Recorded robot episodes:
=-=-=

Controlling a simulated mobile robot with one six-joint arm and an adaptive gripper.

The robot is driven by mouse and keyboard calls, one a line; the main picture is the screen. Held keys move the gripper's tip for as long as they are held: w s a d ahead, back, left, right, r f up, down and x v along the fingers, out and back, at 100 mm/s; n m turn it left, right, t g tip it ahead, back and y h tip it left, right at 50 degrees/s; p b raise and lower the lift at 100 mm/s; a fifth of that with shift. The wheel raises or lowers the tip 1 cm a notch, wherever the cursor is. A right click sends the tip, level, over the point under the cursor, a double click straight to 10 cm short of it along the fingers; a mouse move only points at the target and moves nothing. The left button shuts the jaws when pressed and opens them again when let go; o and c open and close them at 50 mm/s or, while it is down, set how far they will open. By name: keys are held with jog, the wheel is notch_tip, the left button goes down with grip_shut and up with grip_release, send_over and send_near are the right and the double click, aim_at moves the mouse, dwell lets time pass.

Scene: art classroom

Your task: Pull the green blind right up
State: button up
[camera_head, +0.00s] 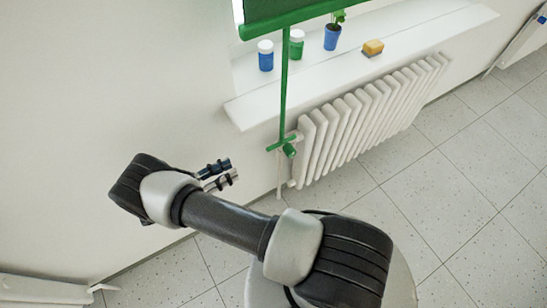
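The green blind (280,12) shows at the top edge, with its bottom bar above the window sill. Its upper part is out of view. A green pull rod (284,90) hangs from the bar in front of the sill. My gripper (234,171) is left of the handle and a little lower in the picture. Its two dark fingers are apart with nothing between them. It does not appear to touch the handle.
A white radiator (375,120) stands below. The tiled floor (450,200) at right is clear.

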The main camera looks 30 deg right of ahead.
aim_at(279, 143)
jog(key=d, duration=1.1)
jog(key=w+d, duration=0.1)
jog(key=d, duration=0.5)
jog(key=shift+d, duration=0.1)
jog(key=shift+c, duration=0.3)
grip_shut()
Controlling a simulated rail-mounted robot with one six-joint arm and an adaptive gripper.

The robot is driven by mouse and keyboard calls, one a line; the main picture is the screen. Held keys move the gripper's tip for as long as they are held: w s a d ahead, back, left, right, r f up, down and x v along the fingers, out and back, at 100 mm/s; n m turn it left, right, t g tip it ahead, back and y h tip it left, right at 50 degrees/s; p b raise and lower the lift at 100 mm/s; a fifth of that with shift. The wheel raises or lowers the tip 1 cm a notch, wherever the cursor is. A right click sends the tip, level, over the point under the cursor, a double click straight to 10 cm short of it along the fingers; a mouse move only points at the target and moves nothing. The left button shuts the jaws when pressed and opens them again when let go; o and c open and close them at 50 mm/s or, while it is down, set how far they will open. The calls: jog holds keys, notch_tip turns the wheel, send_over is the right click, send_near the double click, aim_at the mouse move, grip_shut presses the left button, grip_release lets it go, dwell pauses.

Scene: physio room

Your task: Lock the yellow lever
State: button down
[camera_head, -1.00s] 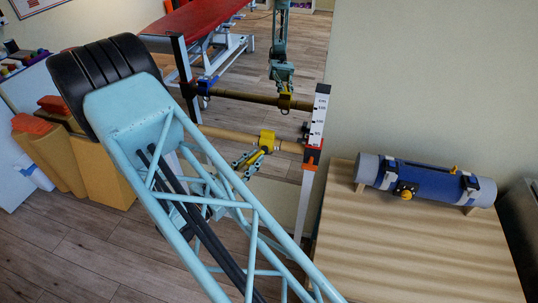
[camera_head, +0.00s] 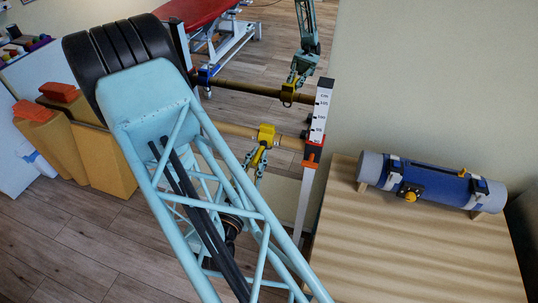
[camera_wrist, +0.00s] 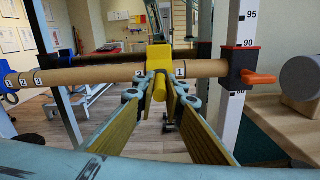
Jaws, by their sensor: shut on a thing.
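The yellow clamp (camera_head: 266,133) sits around the lower wooden bar (camera_head: 232,129), left of the white scale post. Its yellow lever (camera_head: 258,155) hangs down from the clamp. My gripper (camera_head: 257,163) is below the bar, with its teal fingers at the lever. In the wrist view the clamp (camera_wrist: 159,56) is near the middle, between bar marks 2 and 1. The lever (camera_wrist: 159,88) points down between the fingertips of my gripper (camera_wrist: 159,84), which is shut on it. The fingers partly hide the lever's sides.
An orange handle (camera_wrist: 258,78) on a black collar is on the post (camera_head: 322,105) at the bar's right end. A blue roll (camera_head: 428,184) rests on the wooden table (camera_head: 410,255). A teal arm (camera_head: 308,45) at a darker bar behind looks like a mirror reflection.

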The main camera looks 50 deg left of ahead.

=-=-=

**WHAT THE EXERCISE ASKS:** Copy out each line of the data where the string "Controlling" appears.

**RESPONSE:**
Controlling a simulated mobile robot with one six-joint arm and an adaptive gripper.
Controlling a simulated rail-mounted robot with one six-joint arm and an adaptive gripper.

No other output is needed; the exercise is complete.